The government of Ethiopia has unveiled what it describes as a “Homegrown Economic Reform” agenda aimed at unlocking the country’s development potential.
“Several months in the making and spearheaded by some of Ethiopia’s finest minds, our initiative aims to propel Ethiopia into becoming the African icon of prosperity by 2030,” said Prime Minister Abiy Ahmed of Ethiopia.
He made the remarks on 9 September during an event to unveil the Reform Agenda at the United Nations Conference Centre in Addis Ababa.
The Agenda outlines macroeconomic, structural and sectoral reforms that will pave the way for job creation, poverty reduction, and inclusive growth.

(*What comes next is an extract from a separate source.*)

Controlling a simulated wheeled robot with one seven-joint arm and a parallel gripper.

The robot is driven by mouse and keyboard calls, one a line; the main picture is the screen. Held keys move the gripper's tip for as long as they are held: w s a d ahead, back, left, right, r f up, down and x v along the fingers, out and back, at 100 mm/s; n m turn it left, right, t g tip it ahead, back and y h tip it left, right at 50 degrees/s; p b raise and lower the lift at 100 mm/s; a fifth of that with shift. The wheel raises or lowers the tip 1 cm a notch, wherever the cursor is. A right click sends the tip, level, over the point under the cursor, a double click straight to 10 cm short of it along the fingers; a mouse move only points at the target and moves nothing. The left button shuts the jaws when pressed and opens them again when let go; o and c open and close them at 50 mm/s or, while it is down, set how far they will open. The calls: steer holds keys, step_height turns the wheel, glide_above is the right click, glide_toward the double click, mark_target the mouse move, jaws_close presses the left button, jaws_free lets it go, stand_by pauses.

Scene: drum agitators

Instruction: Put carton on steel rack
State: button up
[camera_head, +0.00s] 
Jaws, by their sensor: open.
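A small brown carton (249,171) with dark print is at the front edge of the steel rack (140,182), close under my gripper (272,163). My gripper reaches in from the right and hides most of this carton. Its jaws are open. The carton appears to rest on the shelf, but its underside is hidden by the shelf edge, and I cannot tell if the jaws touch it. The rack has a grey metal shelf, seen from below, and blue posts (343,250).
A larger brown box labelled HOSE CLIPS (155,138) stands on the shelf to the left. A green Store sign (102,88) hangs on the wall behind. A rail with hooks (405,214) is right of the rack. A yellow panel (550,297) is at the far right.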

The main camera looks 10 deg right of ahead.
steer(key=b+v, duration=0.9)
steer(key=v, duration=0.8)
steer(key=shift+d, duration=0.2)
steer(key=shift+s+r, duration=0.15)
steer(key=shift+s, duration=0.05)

The P.M. said “in just over one year,” his government has taken a series of measures to shift the economic landscape of Ethiopia, such as reforms in investment laws and business climate, which have helped remove regulatory obstacles that hamper investment.
Mr. Ahmed stated that the private sector was crucial for the next chapter of Ethiopia’s growth and development. Consequently, he said, we have “opened up key economic activities to private investments,” adding that these measures will “surely be reflected in Ethiopia’s ease of doing business ranking.”

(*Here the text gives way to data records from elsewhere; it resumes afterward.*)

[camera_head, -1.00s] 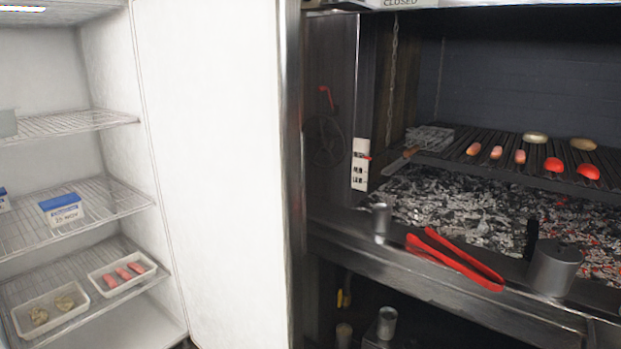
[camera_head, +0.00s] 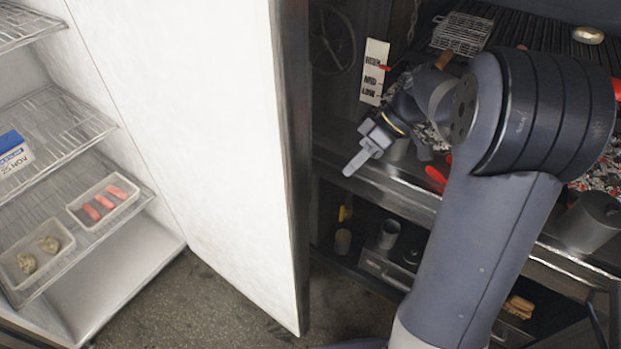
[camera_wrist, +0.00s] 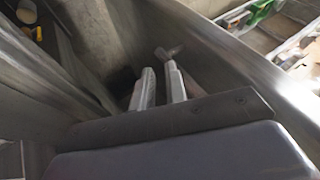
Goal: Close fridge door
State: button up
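The fridge door (camera_head: 190,110) stands wide open in the head view, its white inner face toward me and its dark metal edge on the right. The fridge's open interior, with wire shelves (camera_head: 60,125), is at the left. My gripper (camera_head: 355,165) is right of the door's edge, in front of the grill counter, and appears apart from the door. In the wrist view my gripper's two fingers (camera_wrist: 160,75) have a narrow gap with nothing clearly held between them. The outer side of the door is hidden in the head view.
Shelves hold trays of sausages (camera_head: 103,201) and patties (camera_head: 36,257), and a blue-and-white box (camera_head: 12,155). The grill counter (camera_head: 400,195) with metal cups and red tongs (camera_head: 436,176) lies behind my arm. Bare floor (camera_head: 215,300) shows below the door.

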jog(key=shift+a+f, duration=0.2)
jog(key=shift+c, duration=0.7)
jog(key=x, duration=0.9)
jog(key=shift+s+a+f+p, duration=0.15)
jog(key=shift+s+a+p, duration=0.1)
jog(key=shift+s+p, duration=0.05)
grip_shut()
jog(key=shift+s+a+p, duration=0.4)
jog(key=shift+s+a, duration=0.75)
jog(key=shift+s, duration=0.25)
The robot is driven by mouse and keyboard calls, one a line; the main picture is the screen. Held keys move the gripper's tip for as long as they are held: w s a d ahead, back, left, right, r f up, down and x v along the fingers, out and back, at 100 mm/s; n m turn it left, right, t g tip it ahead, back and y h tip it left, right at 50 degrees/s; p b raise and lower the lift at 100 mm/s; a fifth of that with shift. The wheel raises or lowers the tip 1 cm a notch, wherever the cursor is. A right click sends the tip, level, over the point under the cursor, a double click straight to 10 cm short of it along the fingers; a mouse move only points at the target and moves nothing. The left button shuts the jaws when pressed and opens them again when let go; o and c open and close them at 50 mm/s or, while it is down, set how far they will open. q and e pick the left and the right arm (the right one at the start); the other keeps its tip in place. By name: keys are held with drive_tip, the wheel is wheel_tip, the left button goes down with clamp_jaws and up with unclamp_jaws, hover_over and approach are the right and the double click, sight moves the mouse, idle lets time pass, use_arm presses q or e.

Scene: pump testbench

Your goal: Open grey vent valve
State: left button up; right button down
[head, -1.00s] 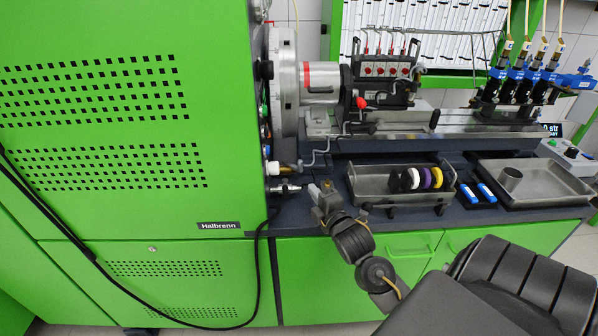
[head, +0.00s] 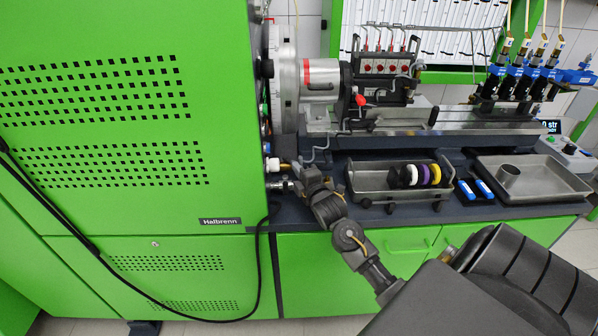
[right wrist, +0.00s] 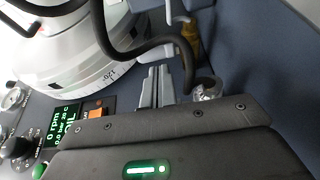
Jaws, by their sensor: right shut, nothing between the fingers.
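I cannot tell for sure which part is the grey vent valve. Low on the green cabinet's right side, a white fitting with a brass end (head: 280,165) sticks out, with a grey metal fitting (head: 281,186) just below it. A shiny metal fitting (right wrist: 207,90) shows just right of the fingers there. My left gripper is not in view.
A black hose (right wrist: 150,52) arches close over the fingers. A panel with a display (right wrist: 62,123) and a black knob (right wrist: 17,147) lies left. A metal tray (head: 372,184) with coloured rings stands right of my gripper. The green cabinet (head: 120,215) walls off the left side.

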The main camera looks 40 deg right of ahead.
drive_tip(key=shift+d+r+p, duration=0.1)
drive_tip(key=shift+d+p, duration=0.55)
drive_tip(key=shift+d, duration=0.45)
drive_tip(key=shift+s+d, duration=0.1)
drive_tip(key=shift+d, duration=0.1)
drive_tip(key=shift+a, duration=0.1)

The P.M. pointed out that to ensure the success of the Agenda, “we are tightening our fiscal belts, strengthening our public sector finances, shedding our debts, and increasing domestic resource mobilization.”
The Agenda prioritizes sectors such as agriculture, manufacturing, mining, tourism, and ICT.

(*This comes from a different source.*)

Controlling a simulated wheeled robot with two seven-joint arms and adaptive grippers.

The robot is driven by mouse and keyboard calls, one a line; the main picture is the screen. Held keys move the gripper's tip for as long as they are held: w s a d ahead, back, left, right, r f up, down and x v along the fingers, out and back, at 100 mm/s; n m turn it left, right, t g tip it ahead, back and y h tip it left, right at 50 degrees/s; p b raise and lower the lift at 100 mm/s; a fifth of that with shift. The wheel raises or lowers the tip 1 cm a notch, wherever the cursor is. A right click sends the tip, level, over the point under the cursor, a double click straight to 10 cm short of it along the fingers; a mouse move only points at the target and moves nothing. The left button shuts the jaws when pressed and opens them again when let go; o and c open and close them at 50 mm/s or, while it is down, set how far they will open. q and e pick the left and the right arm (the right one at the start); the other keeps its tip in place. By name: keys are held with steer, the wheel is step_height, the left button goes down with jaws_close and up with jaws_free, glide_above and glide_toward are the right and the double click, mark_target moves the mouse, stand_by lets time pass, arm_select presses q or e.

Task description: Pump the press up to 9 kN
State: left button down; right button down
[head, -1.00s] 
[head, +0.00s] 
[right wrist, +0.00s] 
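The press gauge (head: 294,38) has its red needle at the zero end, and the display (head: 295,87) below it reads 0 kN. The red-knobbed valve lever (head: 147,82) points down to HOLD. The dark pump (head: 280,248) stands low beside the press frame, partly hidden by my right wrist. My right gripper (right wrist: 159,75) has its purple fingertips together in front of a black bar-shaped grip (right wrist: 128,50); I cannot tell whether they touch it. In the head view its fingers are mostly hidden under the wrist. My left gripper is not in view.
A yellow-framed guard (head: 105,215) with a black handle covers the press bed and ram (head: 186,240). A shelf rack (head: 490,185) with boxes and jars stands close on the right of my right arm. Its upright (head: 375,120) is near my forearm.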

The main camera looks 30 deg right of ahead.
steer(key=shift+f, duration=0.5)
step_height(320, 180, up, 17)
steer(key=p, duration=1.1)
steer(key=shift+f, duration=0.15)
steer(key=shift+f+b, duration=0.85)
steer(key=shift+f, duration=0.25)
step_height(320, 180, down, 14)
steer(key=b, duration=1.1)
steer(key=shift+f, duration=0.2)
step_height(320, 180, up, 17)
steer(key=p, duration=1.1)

Reflecting on the Reform Agenda, the Executive Secretary of the United Nations Economic Commission for Africa (ECA) said Ethiopia’s aspiration to grow from 865 to 2219 GDP per capita was “very ambitious” but that it was doable, citing the success stories of China, Laos, and Vietnam.
Ms. Songwe cautioned, however, that Ethiopia currently has a USD 10 billion gap – 6 billion in new investment and 4 billion of debt reduction per year – that must be bridged in order to achieve its reform aspirations.
“If you continue to accumulate debt the way you’re doing now, you will likely fall into debt distress in the next two years and a lot of the structural reforms you’ve put in place will not bring in the private sector because you will not be a credit-worthy country.”
Ms. Songwe said credibility is what the private sector will be looking for in the reform package. She recommended paving the way for IPPs in a reformed energy sector as a quick-win that can demonstrate the country’s credibility.
The event was attended by representatives from the World Bank, IMF, UN Agencies and other development partners. Prime Minister Abiy Ahmed urged all stakeholders to “support us in crafting Ethiopia’s economic miracle.”
He said, “We realize that our interdependence solidifies Ethiopia’s geopolitical importance in becoming Africa’s gateway to the global market.”
The Reform Agenda was presented by Ethiopia’s minister of state for finance, Eyob Tekalign.